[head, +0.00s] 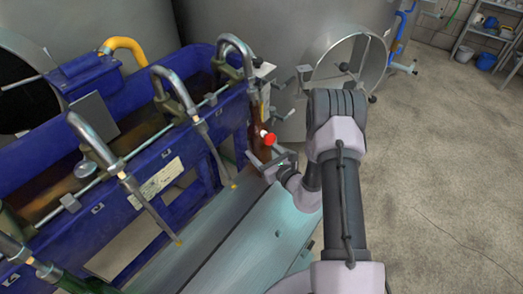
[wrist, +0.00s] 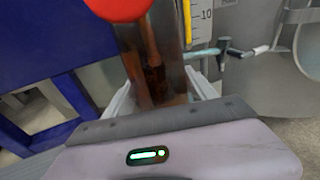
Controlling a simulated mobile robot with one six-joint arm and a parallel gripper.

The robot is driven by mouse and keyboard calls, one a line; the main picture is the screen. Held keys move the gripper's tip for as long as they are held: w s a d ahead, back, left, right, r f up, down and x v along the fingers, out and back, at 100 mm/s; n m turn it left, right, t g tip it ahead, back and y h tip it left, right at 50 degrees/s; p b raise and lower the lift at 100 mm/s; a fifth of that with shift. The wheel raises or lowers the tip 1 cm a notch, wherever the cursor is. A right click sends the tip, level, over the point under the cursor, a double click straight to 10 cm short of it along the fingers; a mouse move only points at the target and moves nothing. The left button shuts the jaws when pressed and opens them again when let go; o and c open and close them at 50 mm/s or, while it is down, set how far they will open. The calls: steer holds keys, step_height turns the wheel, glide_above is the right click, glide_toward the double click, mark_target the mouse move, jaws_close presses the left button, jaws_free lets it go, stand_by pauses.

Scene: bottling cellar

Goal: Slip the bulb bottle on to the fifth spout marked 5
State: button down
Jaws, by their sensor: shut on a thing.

........

Set down exactly what runs from the line with "Scene: bottling cellar" to the last line of the data above, including both of those lines and no others.

Scene: bottling cellar

Goal: Slip the bulb bottle on to the fifth spout marked 5
State: button down
Jaws, by their sensor: shut on a thing.

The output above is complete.